From: Vincent Guittot

Date: Thu Jun 04 2026 - 04:52:16 EST


On Thu, 4 Jun 2026 at 10:21, Hongyan Xia <hongyan.xia@xxxxxxxxxxxxx> wrote:
>
> On 6/4/2026 3:42 PM, Vincent Guittot wrote:
> > On Thu, 28 May 2026 at 04:36, Hongyan Xia <hongyan.xia@xxxxxxxxxxxxx> wrote:
> >>
> >> From: Hongyan Xia <hongyan.xia@xxxxxxxxxxxxx>
> >>
> >> We have seen a massive power consumption regression (20% SoC power
> >> increase in many apps) after updating our kernel. After bisection we
> >
> > It's always good to provide more details: kernel, version, hardware
> > and the test condition
>
> This is on Dimensity 8400 SoC (1 big 3 mid 4 little). We just updated to
> the Android GKI kernel 6.6 which picked up this patch. We removed all
> scheduler vendor stuff so scheduler-wise this is close to an upstream
> 6.6 kernel. We run common Android apps on schedutil.
>
> I will add the above in the commit message.
>
> >> pinpointed the regression to the cpu_util(boost) feature. After
> >> reverting the boost feature the massive energy regression is gone.
> >> Detailed trace analysis down below. The regression is found across quite
> >> many apps but Youtube is one of the worst offenders. Some energy
> >> benchmark numbers are here.
> >>
> >> Youtube 1080p60fps video benchmark:
> >> FPS SoC Power diff
> >> w/ boost 59.94 913.6mW
> >> w/o boost 59.93 720.4mW -21.15%
> >>
> >> Mobile Legends (gaming)
> >> FPS sdev Total power diff
> >> w/ boost 120.16 0.47 3294.10mW
> >> w/o boost 120.07 0.56 2996.09mW -9.05%
> >>
> >> Genshin Impact (gaming, medium quality)
> >> FPS sdev Total power diff
> >> w/ boost 60.05 0.34 6215.84mW
> >> w/o boost 60.03 0.35 5695.46mW -8.37%
> >>
> >> Signed-off-by: Hongyan Xia <hongyan.xia@xxxxxxxxxxxxx>
> >>
> >> ---
> >> Changed in v2:
> >> - Sync all comments with code changes.
> >> - Update commit message with more benchmark numbers.
> >>
> >> Analysis:
> >>
> >> We found several problems that result in the power spike:
> >>
> >> 1. Arithmetic should not happen between util_avg and runnable_avg:
> >>
> >> After util = max(util, runnable) which potentially picks runnable value
> >> in cpu_util(), we then add or subtract task util values from it. This
> >> produces a value that is half-runnable-half-util which is ill-defined.
> >> This alone should be a warning sign.
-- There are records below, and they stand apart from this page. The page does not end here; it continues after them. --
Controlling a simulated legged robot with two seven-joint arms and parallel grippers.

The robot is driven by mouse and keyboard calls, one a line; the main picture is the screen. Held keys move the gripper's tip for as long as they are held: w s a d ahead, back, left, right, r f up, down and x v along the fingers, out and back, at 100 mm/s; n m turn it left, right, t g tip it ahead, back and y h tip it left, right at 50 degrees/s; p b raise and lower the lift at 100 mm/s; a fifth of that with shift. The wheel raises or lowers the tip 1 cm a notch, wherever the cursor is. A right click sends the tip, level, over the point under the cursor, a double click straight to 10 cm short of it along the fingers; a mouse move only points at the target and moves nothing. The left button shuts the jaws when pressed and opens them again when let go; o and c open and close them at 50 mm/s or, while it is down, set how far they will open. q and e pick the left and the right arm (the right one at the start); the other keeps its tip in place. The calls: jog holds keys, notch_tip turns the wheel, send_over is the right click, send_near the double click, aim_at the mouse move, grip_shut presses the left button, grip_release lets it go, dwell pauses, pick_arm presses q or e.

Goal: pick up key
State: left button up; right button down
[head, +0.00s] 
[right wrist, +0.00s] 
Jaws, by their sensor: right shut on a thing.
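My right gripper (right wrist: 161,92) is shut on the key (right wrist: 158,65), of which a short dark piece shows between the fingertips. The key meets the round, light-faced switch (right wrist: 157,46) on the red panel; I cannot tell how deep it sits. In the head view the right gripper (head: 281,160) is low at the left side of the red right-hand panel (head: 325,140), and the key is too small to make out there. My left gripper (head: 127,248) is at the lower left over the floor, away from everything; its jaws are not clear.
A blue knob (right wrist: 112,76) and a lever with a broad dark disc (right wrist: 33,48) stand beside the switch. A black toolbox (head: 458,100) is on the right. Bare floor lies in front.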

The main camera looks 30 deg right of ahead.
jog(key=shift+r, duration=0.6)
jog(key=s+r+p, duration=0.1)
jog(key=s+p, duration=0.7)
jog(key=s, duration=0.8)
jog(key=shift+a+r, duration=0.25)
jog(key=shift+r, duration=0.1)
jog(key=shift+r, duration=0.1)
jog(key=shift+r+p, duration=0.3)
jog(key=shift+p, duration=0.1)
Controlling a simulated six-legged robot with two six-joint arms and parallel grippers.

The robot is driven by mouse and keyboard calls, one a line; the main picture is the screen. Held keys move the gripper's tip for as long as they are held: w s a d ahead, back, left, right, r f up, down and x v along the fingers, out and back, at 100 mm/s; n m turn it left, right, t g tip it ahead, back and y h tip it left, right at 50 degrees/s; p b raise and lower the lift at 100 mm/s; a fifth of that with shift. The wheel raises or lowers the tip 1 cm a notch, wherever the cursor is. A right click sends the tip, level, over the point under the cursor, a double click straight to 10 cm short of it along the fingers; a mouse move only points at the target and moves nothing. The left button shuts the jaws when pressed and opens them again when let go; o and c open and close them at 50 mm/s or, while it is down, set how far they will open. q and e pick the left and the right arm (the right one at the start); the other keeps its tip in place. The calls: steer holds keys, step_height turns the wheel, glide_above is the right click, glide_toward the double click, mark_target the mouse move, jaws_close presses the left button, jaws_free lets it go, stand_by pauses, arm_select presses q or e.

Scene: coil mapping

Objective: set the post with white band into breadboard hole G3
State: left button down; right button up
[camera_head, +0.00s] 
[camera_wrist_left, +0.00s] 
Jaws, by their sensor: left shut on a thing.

This breaks EAS calculations in
> >> many cases, leading to sub-optimal task placements.
> >
> > This can be easily fixed
>
> I thought about adding or subtracting runnable_avg instead, but that is
> still wrong. Given three tasks each with 100 util, if they wake up at
> the same time and running on the same rq, their util is 100, 100, 100,
> rq total util is 300. Their runnable_avg is 100, 200, 300, rq total
> runnable_avg is 600. If the 1st task leaves the rq, the remaining two
> task runnable_avg will then become 100, 200, giving a total rq
> runnable_avg of 300. However, subtracting the runnable_avg of the 1st
> task gives 600 - 100 = 500, which is very wrong.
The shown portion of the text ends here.